There are a lot of cliches in film and they’re all fine within their own world, however some are very problematic. One of the most problematic issues that movies do is that it takes too long to build and the final act of the film becomes absolute madness and delivers what the audience was waiting for the entire film. Post Mortem falls into the category unfortunately, giving a totally insane thrilling third act, that redeems the molasses pace of the first 90 minutes or so.
Directed by Peter Pergendy and written by Piros Zankay, Post Mortem takes place after world war 1, and focuses on Tomas played by Viktor Klem and Anna played by Fruzsina Hais. Tomas is a post mortem photographer for loved ones to get after their family members have passed. Things start to get a little disturbing and possessed as ghosts and creatures start to appear to Tomas and Anna. While things take a turn for the worst and the possession and attacks start increasing, the town finally starts to notice the after world activities that is going on in their small little town.

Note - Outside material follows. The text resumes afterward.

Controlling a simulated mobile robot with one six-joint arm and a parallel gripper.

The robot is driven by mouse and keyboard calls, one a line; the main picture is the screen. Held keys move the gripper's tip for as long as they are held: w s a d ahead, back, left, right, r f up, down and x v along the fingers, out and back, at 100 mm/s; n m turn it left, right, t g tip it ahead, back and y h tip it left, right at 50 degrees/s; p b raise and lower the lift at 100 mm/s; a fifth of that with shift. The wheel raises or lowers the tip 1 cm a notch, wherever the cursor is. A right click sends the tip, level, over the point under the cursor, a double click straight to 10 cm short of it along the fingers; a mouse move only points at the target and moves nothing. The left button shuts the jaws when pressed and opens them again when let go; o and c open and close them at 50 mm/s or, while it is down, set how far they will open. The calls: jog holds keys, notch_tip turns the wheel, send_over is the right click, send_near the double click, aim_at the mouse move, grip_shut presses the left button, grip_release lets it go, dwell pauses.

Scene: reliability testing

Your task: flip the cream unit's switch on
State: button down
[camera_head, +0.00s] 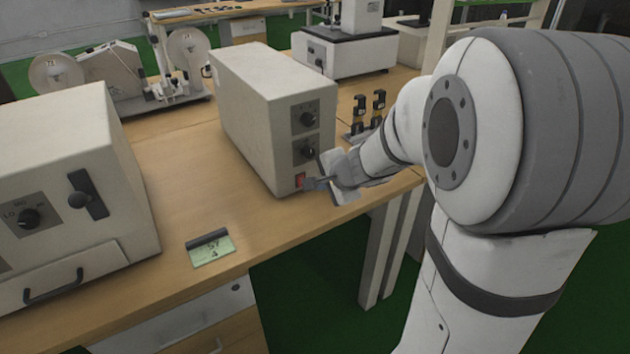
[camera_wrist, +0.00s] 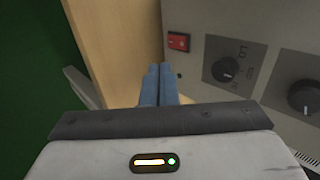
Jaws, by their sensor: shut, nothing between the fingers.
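The cream unit (camera_head: 250,105) is a box standing on the wooden bench, with two dark knobs on its front face. Its red rocker switch (camera_head: 300,180) sits low on that face, below the knobs. In the wrist view the red switch (camera_wrist: 178,41) is just beyond and right of my fingertips. My gripper (camera_head: 308,184) is shut and empty, with its fingertips close to the switch. In the wrist view the blue-grey fingers (camera_wrist: 160,72) lie side by side. I cannot tell whether they touch the switch, or which way it is set.
A second cream box (camera_head: 65,190) with a knob, lever and drawer handle stands at left.

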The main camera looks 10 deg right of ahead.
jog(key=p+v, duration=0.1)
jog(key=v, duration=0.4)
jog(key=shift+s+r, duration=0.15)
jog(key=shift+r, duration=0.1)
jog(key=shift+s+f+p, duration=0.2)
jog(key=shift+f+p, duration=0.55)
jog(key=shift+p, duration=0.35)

The issues with Post Mortem are that it focuses too heavily on ghosts and the supernatural through disposition and storytelling and not actual possessions and ghostly revelations. The third act of the film, most importantly the final 30 minutes or so, truly packs a punch and delivers what the audience was looking for. Ghosts start to come to the forefront, bringing more action and scares up front packing the goods that the audience wanted to experience.
Thankfully the teaming of Viktor Klem and Fruzsina Hais brings some much needed chemistry to this story for the film. They can play off one another and bring to life a father and daughter esque relationship that brings something tangible to the forefront. While the chaos did not play out until the end, their chemistry and performances certainly bring enough energy to keep audiences engaged until the payoff. Post Mortem delivers action, thrills, it just delivers the goods a little too late.